I wasn't sure what to expect, having never eaten a plantain, but I went ahead and heated half an inch of precious coconut oil in a pan, sliced the plantain thin, and dropped it in. When the little coins turned to gold and got scooped out, I tossed them with a sprinkle of sea salt and tasted one. Guys, game-changer. They crunched! They actually crunched! Vaguely sweet with the perfect texture and saltiness. Exactly what you crave while eating this way without going entirely off-plan. Sure, plantain chips aren't supposed to make up the majority of your diet here, but it's certainly an ideal Whole 30 treat. When paired up with a homemade lemon-pepper aioli (and a bunless burger with prosciutto and avocado) these plantain chips make for the most amazing, indulgent, satisfying Whole 30 meal you ever did see. Here's to surviving the snow and staying on-track.

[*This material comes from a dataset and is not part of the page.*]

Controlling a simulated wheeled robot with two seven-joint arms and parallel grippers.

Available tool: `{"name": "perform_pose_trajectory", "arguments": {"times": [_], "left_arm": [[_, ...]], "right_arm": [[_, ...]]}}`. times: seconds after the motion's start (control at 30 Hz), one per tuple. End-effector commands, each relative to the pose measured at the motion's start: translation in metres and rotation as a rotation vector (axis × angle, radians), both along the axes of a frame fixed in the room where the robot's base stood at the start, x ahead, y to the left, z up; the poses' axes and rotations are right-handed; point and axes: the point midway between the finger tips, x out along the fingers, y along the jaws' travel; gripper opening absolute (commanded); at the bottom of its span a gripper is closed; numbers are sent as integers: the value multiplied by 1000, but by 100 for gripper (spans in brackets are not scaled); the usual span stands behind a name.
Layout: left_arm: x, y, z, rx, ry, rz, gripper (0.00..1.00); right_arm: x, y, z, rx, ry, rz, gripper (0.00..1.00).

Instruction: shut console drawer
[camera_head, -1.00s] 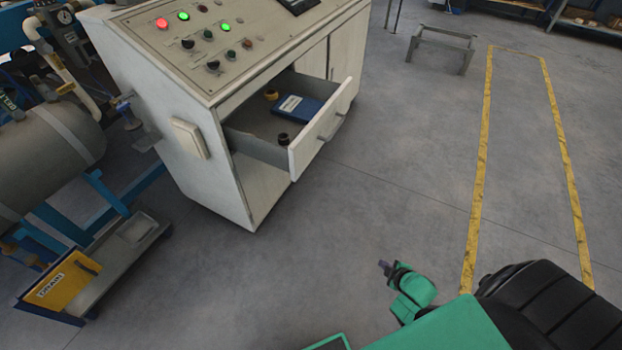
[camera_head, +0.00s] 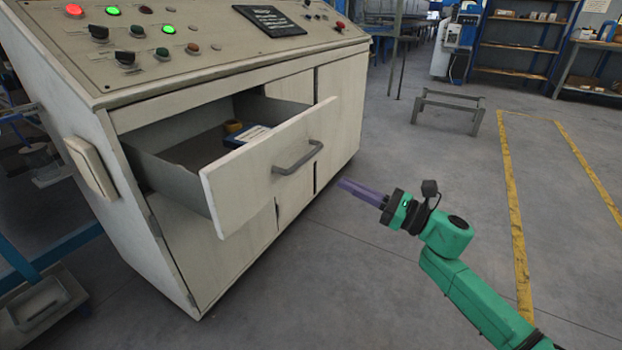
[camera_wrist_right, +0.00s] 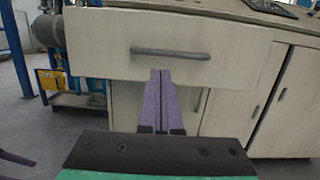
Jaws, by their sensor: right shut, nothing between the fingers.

Plantain Chips with Lemon Pepper Aioli
serves 4
-for chips-
2 plantains, sliced thin
1 cup coconut oil
sea salt
-for aioli-
1/2 cup Whole 30-approved (or homemade) mayonnaise
1 teaspoon lemon zest
1 Tablespoon fresh lemon juice
salt & pepper to taste
- Heat coconut oil in a small, heavy-bottomed saucepan over medium heat until a plantain slice dropped in begins to fry. Add other plantain slices (not too many at a time) and cook until golden. Remove with a slotted spoon, salt, and allow to cool.
- Whisk together all ingredients for the aioli till smooth, and serve in a small dish for dipping, or drizzle over the burger!